Post by Mountaineer » Fri Dec 20, 2013 10:30 pm

Bounty_Hunter wrote:I wonder if shutting down grouse hunting for a season or two in counties with low populations would be a solution....
Hard to say...ruffed grouse do not spontaneously appear or increase....build it and they will come does not always work. :idea:
The ruffed grouse have to come from some place housing a population and to a place allowing a population to be viable.
If both are not present in or near the counties then a closure will mean nothing.
I doubt any closure on a county basis would mean much.
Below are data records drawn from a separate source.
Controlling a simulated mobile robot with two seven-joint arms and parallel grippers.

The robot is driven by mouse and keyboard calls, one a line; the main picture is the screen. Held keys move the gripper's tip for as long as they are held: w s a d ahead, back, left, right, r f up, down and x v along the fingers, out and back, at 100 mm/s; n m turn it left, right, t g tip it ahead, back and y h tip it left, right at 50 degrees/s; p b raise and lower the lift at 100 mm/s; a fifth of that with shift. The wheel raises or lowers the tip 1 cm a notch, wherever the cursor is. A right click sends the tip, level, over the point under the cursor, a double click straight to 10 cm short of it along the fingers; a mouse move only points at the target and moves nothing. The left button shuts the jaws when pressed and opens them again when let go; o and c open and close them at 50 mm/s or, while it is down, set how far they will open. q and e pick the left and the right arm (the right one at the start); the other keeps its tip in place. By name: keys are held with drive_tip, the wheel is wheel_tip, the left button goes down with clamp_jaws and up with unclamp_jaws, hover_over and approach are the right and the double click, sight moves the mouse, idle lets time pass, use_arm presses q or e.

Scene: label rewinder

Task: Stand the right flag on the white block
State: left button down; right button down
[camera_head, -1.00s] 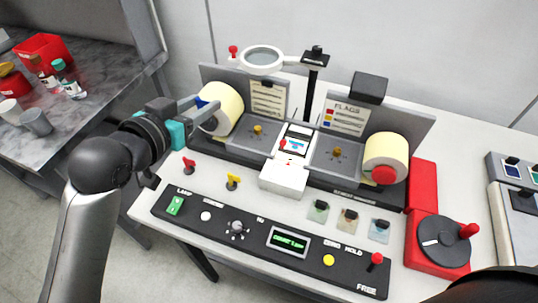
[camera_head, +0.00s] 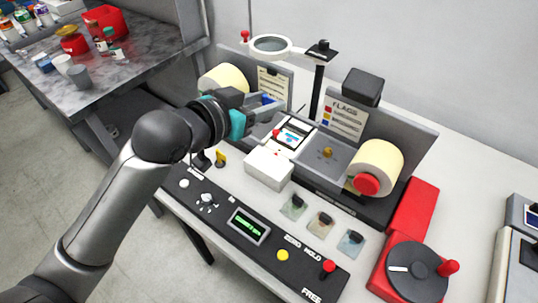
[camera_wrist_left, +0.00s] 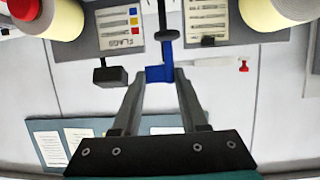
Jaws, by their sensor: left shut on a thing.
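My left gripper (camera_head: 272,100) is shut on a small blue flag (camera_wrist_left: 160,73). It holds the flag in the air near the left label roll, up and left of the white block. The blue flag also shows at the fingertips in the head view (camera_head: 267,98). The white block (camera_head: 268,168) stands at the front of the middle bed, and its top looks bare. A yellow flag (camera_head: 221,159) stands on the table left of the block. The red flag's place is mostly hidden by my arm. My right gripper is not in view.
A magnifier (camera_head: 271,46) on a black post (camera_head: 317,92) rises behind the bed. The left roll (camera_head: 224,79) and right roll (camera_head: 375,168) flank it. A FLAGS card (camera_head: 344,119) leans behind. The control panel (camera_head: 245,228) and several tinted tiles lie in front.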

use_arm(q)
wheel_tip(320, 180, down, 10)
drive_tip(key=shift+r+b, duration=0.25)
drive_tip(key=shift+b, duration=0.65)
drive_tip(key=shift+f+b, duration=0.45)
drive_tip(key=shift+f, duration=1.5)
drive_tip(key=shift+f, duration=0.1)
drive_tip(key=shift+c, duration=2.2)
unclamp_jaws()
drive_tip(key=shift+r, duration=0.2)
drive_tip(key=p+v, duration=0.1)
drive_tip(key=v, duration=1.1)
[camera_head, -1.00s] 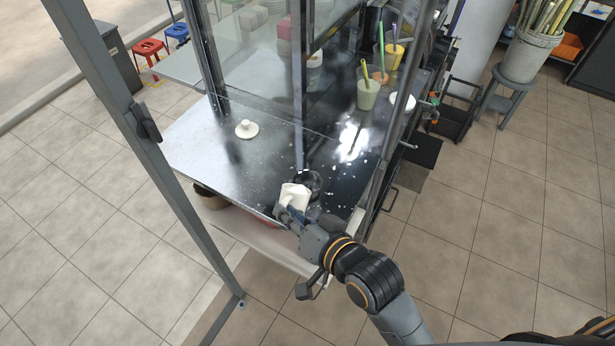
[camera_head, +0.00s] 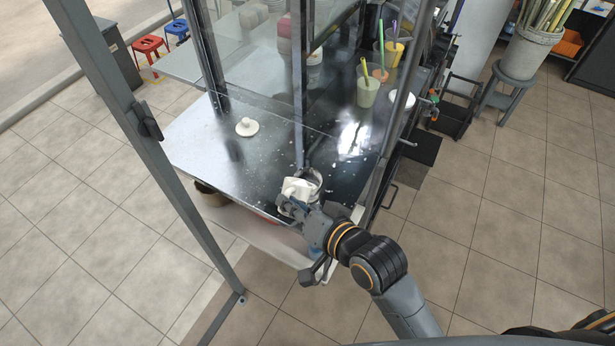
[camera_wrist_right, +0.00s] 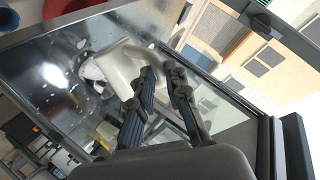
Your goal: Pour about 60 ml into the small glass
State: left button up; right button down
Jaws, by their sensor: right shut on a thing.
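My right gripper (camera_head: 292,207) is at the front edge of the metal counter (camera_head: 205,150). It is shut on a white, jug-like vessel (camera_head: 297,187). In the right wrist view the vessel's pale curved part (camera_wrist_right: 122,68) is beside and partly behind the two dark fingers (camera_wrist_right: 168,100). A round, shiny rim (camera_head: 313,177) shows right behind the vessel; I cannot tell whether it is part of it or a separate container. I cannot make out the small glass or any liquid stream. My left gripper is not in view.
A white knobbed lid (camera_head: 247,127) lies on the counter's left part. A cup with a straw (camera_head: 367,92) and others like it stand at the back right. A glass panel and dark posts (camera_head: 298,80) rise from the counter.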

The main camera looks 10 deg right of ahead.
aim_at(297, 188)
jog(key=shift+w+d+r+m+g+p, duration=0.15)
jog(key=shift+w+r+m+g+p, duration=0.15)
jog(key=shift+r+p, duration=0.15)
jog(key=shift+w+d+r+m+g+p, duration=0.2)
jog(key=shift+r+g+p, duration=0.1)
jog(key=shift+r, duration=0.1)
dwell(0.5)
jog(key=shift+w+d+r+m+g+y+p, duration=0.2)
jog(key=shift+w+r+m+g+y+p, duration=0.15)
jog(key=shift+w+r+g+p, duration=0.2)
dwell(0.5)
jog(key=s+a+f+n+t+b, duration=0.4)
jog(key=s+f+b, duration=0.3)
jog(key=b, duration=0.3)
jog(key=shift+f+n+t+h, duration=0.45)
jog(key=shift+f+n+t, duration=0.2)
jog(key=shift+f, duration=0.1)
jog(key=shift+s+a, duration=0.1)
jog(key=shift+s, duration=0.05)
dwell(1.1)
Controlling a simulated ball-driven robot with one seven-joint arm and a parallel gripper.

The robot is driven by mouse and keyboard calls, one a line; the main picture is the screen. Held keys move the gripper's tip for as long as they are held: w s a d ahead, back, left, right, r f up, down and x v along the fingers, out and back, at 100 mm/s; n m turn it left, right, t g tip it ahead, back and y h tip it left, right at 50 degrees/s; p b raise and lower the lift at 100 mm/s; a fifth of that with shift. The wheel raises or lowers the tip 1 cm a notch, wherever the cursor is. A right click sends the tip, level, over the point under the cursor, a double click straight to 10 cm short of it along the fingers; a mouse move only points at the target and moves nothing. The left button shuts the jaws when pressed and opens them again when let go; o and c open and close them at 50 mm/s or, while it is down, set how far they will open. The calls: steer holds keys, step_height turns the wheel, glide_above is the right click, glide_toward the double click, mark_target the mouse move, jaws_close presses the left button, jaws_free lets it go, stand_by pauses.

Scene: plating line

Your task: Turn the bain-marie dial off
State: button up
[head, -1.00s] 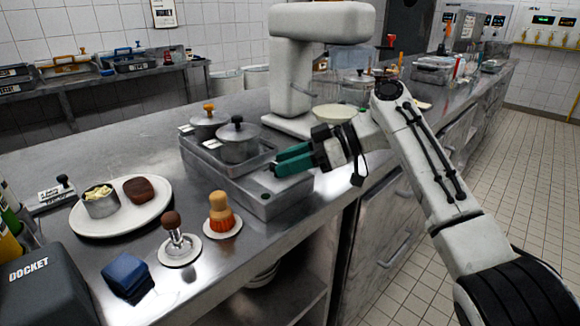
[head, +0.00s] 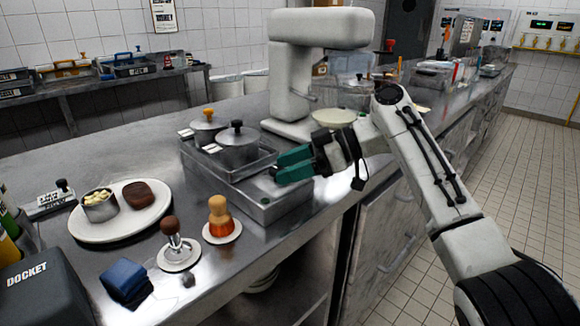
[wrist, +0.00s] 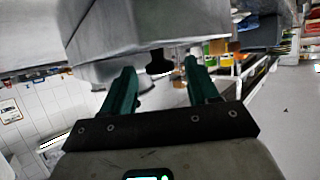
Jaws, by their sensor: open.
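The bain-marie (head: 276,206) is a low steel unit on the counter, holding two lidded pots, one with an orange knob (head: 208,112) and one with a black knob (head: 237,128). My gripper (head: 279,169) is at its right end, with teal fingers open and empty. In the wrist view, a small dark knob, which looks like the dial (wrist: 158,62), sticks out from the grey unit between the open fingertips. I cannot tell whether the fingers touch it. The dial's setting cannot be read, and my gripper hides it in the head view. A small green spot shows on the unit's top.
A white plate (head: 85,232) with a tin and a brown patty, two upright tools on saucers, a blue cloth (head: 124,279) and a docket box (head: 35,295) stand at the left. A white stand mixer (head: 290,80) stands close behind my gripper. The aisle is clear.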

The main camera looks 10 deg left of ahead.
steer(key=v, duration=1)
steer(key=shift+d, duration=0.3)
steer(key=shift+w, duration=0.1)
I, personally, would consider dropping January from the Pa. season.
Ohio dropped February and there was a small blip upward in population....Jan would have shown less of a response but it was hard enough to lose Feb.
Grousehunters whined to high heaven.
But, we also had some good Springs post-hatch and fewer hunters to flush the grouse out of their home ranges in winter...both critical :!: , with the increase in nest predators, especially.
Ohio does not have the good or tough or weather-controllable terrain and cover of Pa. but we have cover plus food minus grouse...the ice storm area has many baffled for the small response in that area.
Jan. in Pa is not equal to Jan. in Ohio but I would still consider jettisoning it.
Grousehunter desires and tears do not worry me....my 49 years hunting the bird allows the hunted to trump the hunter.

As to not shooting many ruffed grouse, one does not have to shoot a ruffed grouse to kill it...in late season in the Appalachians.
Flushing brings it's own form of additivity during that time.